10. Раб был вовсе исключен из состава гражданского общества и положение
его определялось не правом, но обычаями и нравами.

В царском периоде и в первые века республики ряд обстоятельств
содействовал сносному положению рабов. Рабы того времени, по большей
части военнопленные, принадлежали к народам, близким к римлянам по
крови, языку, верованиям и образу жизни. Так как главным источником
рабства служил плен, то рабское состояние каждого лица в отдельности
было кратковременно. Оно было кроме того взаимно, в том смысле, что
каждый гражданин сам рисковал, чуть не ежечасно, попасть в плен и, может
быть, в тот самый город, из которого происходили его собственные рабы. В
интересе общественном римские власти надзирали за тем, чтобы не было
жестокого обращения с рабами, опасаясь, что пленные римляне могли
потерпеть в отплату то же самое. Рабов было немного. Из одного указания
Дионисия Галикарнасского может следовать, что в конце III в. а. u. c на
общую массу населения 440 000 приходилось никак не более 50 тысяч рабов
вместе с вольноотпущенниками и иностранцами, проживавшими в Риме.*(23)
Каждый хозяин знал своих рабов лично, откуда проистекало некоторое
сближение, – раб представлялся хозяину во всяком случае не безличною
вещью, которую считают гуртом, как это было позднее, но личностью. В
иных домах было лишь по одному рабу, который назывался по имени хозяина;
в иных – обходились совсем без рабов, Сближению содействовала общность
занятий хозяина и рабов в мирное время, происходившая от простоты жизни.
Свободный вместе с рабами обрабатывал свое поле, занимался домашними
делами. До известной степени раб почитался членом семьи (familiaris),
допускался к близкому участию в делах хозяина, являясь нередко в
качестве его советника или товарища детства, ел с хозяином за одним
столом и отправлял вместе с ним религиозные торжества. Рабы заводили
свою собственную семь и их семейные отношения пользовались уважением. Им
дозволялось также сберегать для себя некоторое имущество (peculiurn),
которое служило между прочим, для выкупа на свободу, нередко же
оставлялось у раба вполне или отчасти по отпуске его на волю. Рабы
вступали с своими господами в правильные обязательственные отношения
(хотя и не защищенные юридически). Вообще жизнь выработала определенный
порядок отношений господ к рабам, в котором личность этих последних
пользовалась известным уважением.
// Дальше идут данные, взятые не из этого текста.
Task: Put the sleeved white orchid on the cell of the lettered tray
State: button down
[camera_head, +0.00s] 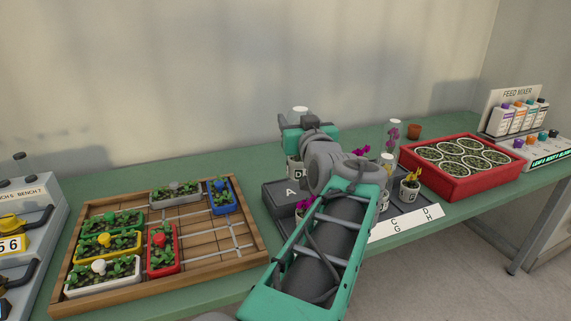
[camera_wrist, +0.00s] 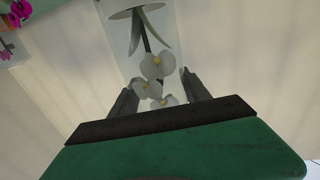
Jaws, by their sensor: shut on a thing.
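The sleeved white orchid (camera_wrist: 150,67) shows in the wrist view, with white flowers inside a clear sleeve. My gripper (camera_wrist: 156,95) has one finger on each side of the sleeve and is shut on it. In the head view my gripper (camera_head: 300,137) is over the back left of the dark lettered tray (camera_head: 271,196), and the sleeve top (camera_head: 299,109) shows above it. A white pot marked D (camera_head: 292,171) shows below the gripper; I cannot tell whether it touches the tray. The tray has an A at its left and a white strip (camera_head: 408,222) with C, G, D, H. My arm hides its middle.
A yellow-flowered pot (camera_head: 410,190) and a sleeved magenta orchid (camera_head: 393,136) are at the tray's right. A red crate (camera_head: 460,186) of round pots stands further right, a wooden planter tray (camera_head: 257,245) at left. Bottles stand by the feed mixer sign (camera_head: 517,93).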

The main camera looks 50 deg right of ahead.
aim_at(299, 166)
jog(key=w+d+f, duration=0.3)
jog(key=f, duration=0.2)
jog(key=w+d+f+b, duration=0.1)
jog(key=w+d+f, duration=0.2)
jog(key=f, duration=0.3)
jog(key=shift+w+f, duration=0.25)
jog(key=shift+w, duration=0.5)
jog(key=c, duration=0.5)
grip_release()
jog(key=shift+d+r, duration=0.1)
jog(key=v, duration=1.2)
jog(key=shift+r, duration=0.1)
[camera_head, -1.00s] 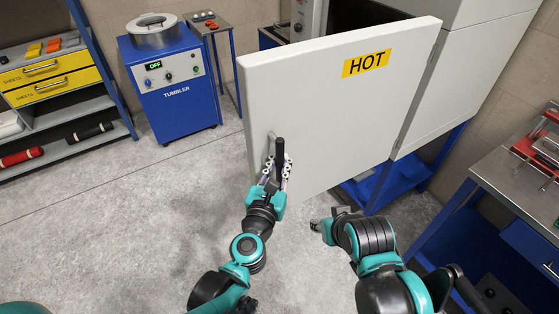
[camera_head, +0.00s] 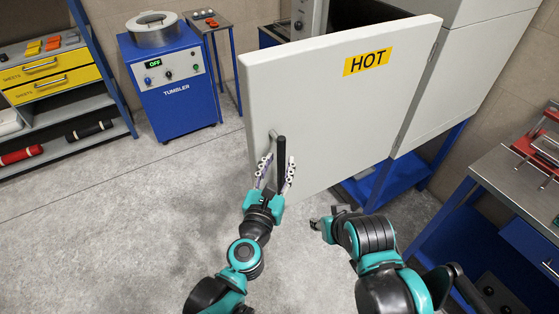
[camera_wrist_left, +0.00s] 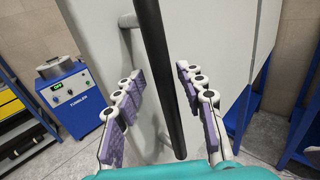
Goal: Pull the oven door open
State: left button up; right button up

Но рабы не могли обращаться к органам
правовой защиты для охранения своего положения*(24); поэтому с
юридической точки зрения положение раба представлялось совершенно
бесправным.*(25) Юридически раб не состоит ни в каком отношении ни к
обществу, ни к государству. Он не субъект, но объект, равный
обыкновенной вещи; рабы суть вещи, отнесенные вместе с важнейшими
животными к классу вещей mancipi.*(26) Отношения раба к господину и к
равным себе не имеют решительно никакой юридической цены; личность раба
вполне поглощается личностью его господина, который считается полным
хозяином его жизни, тела и чести. Характерно выразились Петроний и
Сенека: рабу нет стыда при исполнении повелений господина; в
свободнорожденном бесстыдство – преступление вольноотпущенник совершает
его по долгу, для раба же оно – необходимость.*(27)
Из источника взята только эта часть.